Present every line in which the string "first" appears.
----- THE INPUT -----
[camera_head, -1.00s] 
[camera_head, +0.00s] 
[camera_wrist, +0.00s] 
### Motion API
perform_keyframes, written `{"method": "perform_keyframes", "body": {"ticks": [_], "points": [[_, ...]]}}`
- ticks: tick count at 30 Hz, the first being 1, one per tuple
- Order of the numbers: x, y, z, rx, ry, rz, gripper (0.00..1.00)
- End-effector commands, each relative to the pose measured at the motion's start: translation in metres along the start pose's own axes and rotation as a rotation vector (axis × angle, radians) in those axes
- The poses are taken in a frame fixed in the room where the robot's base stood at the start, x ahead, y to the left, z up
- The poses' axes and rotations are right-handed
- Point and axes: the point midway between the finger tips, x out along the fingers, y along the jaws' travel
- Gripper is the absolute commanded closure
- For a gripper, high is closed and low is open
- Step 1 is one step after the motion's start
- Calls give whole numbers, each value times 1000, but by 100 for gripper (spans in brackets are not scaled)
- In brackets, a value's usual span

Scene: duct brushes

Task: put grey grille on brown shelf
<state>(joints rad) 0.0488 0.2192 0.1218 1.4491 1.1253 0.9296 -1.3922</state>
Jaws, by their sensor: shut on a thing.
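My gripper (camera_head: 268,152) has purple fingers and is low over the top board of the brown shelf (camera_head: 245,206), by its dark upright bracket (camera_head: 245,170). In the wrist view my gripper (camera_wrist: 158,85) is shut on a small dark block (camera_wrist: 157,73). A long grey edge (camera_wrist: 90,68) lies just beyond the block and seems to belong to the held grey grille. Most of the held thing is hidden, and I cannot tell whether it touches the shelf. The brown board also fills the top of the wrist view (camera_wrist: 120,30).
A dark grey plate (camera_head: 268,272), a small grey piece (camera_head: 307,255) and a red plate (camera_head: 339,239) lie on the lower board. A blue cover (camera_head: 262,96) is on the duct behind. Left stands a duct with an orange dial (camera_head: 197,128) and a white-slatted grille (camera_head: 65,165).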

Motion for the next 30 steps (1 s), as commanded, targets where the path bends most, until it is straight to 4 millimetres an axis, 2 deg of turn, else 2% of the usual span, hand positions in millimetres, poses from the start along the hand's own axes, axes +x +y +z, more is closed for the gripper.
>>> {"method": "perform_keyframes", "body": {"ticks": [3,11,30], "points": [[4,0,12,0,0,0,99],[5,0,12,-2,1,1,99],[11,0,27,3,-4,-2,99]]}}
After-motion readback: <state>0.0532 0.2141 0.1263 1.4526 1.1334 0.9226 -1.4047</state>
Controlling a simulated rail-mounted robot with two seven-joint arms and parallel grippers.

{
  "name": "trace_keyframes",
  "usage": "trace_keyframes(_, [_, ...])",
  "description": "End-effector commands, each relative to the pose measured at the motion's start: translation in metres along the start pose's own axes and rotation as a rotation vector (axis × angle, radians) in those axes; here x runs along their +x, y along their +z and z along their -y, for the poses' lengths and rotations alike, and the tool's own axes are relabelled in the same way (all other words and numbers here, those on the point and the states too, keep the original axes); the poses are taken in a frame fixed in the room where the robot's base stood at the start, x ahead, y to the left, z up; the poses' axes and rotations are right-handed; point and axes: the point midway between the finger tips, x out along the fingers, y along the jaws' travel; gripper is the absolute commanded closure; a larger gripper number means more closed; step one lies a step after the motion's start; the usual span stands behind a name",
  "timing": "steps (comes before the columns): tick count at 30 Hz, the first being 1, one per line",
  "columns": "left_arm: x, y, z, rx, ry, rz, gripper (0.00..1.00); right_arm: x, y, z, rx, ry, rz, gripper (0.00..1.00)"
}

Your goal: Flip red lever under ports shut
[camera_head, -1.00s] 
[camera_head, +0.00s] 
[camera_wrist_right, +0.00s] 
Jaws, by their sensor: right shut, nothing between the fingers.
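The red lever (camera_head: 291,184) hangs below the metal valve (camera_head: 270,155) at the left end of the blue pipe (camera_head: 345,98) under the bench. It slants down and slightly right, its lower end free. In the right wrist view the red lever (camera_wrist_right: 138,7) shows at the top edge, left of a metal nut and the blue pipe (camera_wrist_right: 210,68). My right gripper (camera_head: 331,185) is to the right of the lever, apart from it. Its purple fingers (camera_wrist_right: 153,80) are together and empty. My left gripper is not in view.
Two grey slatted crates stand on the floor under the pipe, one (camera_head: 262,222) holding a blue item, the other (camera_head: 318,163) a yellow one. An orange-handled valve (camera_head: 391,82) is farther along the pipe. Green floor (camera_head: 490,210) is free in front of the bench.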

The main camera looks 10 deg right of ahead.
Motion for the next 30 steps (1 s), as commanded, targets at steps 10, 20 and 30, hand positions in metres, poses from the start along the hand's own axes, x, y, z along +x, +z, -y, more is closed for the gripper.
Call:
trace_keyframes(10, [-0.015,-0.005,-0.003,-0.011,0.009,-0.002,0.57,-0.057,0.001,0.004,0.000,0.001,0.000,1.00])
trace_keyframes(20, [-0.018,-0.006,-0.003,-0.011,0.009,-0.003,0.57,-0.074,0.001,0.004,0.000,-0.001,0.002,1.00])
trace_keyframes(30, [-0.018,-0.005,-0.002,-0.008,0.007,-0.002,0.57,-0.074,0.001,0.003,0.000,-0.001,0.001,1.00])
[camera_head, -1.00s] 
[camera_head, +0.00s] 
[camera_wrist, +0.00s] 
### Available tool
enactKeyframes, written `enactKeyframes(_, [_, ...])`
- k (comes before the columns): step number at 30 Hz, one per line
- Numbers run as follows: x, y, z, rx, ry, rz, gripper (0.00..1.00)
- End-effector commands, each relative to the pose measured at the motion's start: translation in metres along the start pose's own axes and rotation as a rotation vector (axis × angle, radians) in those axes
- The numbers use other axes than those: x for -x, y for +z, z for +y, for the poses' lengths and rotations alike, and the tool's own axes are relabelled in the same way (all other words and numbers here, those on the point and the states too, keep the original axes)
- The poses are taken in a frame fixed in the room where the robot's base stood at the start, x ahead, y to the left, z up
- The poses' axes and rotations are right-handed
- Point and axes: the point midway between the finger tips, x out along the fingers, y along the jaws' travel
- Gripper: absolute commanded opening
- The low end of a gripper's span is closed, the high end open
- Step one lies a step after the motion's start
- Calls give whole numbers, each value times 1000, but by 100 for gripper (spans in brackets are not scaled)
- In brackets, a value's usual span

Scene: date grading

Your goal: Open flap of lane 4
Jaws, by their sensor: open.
-----
----- THE INPUT -----
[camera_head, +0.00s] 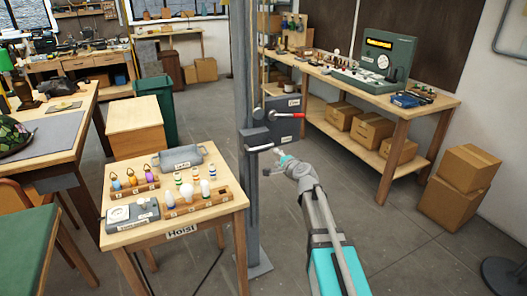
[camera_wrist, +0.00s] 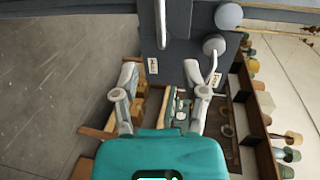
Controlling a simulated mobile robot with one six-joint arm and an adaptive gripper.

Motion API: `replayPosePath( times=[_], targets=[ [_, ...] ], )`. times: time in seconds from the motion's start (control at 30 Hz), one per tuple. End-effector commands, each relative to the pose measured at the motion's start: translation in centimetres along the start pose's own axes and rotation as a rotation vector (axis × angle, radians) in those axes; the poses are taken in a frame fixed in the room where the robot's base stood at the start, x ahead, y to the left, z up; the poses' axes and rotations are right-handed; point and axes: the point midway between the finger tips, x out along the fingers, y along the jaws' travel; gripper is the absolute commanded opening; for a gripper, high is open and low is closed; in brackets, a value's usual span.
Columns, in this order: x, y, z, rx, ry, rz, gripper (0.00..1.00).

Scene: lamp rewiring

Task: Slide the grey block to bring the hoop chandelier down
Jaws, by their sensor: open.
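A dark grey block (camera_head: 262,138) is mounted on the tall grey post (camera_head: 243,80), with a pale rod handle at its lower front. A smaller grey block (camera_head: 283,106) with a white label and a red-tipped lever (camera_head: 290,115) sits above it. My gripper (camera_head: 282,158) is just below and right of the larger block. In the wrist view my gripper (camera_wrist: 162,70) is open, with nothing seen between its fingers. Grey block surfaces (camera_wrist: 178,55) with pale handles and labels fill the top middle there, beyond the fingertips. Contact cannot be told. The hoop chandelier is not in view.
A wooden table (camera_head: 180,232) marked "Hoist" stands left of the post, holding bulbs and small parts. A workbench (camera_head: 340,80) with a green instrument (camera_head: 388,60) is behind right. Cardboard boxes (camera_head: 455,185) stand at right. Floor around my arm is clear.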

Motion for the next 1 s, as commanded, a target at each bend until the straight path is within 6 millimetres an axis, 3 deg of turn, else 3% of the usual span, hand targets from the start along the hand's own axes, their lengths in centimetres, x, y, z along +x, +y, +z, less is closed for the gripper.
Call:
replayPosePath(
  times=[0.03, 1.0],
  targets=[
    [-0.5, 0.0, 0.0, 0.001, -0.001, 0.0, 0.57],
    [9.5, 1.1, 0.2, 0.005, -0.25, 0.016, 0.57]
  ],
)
-----
----- THE INPUT -----
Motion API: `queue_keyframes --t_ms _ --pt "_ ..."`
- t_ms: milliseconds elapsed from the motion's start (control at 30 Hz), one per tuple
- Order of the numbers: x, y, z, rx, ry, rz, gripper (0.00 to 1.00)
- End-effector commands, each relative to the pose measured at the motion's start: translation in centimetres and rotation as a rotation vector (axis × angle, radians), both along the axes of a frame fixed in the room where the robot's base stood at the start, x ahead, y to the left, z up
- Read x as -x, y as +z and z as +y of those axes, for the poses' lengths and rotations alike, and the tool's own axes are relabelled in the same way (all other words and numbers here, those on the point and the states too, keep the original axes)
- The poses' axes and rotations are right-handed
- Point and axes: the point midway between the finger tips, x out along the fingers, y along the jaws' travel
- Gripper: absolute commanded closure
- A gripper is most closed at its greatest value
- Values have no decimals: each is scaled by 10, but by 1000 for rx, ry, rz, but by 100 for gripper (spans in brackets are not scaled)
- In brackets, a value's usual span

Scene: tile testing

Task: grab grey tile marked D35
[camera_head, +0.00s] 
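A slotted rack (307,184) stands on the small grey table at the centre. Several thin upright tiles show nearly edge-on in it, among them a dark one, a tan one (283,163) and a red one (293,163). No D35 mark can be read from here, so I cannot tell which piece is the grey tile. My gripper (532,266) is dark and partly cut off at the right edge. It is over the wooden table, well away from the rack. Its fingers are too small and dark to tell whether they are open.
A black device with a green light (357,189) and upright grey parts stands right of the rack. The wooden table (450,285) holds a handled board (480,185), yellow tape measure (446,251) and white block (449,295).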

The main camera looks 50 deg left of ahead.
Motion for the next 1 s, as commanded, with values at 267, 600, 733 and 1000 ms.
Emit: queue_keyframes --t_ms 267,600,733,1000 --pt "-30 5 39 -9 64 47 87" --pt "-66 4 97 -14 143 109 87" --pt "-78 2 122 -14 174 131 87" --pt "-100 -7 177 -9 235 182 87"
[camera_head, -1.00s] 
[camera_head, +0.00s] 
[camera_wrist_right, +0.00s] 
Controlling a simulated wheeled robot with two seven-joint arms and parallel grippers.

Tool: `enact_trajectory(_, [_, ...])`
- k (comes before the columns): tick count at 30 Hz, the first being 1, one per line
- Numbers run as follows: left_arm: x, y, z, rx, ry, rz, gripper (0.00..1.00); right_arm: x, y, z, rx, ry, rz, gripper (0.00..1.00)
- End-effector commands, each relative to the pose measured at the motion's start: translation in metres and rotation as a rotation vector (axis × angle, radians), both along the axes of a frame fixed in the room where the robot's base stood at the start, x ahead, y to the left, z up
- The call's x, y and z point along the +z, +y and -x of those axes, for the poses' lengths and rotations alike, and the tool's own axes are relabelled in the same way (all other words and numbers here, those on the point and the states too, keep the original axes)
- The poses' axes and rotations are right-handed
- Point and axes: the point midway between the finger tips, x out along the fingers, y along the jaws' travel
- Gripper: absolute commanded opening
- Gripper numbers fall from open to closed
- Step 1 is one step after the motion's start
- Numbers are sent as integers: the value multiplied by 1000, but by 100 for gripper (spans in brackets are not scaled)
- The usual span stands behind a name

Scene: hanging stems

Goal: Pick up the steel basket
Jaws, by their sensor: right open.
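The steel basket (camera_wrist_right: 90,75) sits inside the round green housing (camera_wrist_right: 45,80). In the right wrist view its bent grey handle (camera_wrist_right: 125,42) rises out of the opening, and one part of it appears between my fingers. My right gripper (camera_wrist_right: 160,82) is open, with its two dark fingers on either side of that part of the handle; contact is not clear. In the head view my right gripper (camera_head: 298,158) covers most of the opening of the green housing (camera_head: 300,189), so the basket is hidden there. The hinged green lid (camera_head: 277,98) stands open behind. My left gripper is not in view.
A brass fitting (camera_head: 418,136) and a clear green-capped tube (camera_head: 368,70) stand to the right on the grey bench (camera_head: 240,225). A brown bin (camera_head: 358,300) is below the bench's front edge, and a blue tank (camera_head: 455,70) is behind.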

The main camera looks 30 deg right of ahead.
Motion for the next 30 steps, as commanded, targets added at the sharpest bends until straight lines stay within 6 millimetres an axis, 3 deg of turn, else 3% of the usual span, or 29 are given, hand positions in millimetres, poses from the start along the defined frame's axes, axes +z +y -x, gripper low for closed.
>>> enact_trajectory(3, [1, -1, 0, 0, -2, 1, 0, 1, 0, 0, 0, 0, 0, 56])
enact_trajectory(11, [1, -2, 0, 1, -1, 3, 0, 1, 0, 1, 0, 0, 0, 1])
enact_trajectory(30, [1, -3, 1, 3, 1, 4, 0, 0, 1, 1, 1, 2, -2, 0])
-----
RESULT OF THE TASK
- ticks: tick count at 30 Hz, the first being 1, one per tuple
  "timing": "steps (comes before the columns): tick count at 30 Hz, the first being 1, one per line",
- k (comes before the columns): tick count at 30 Hz, the first being 1, one per line

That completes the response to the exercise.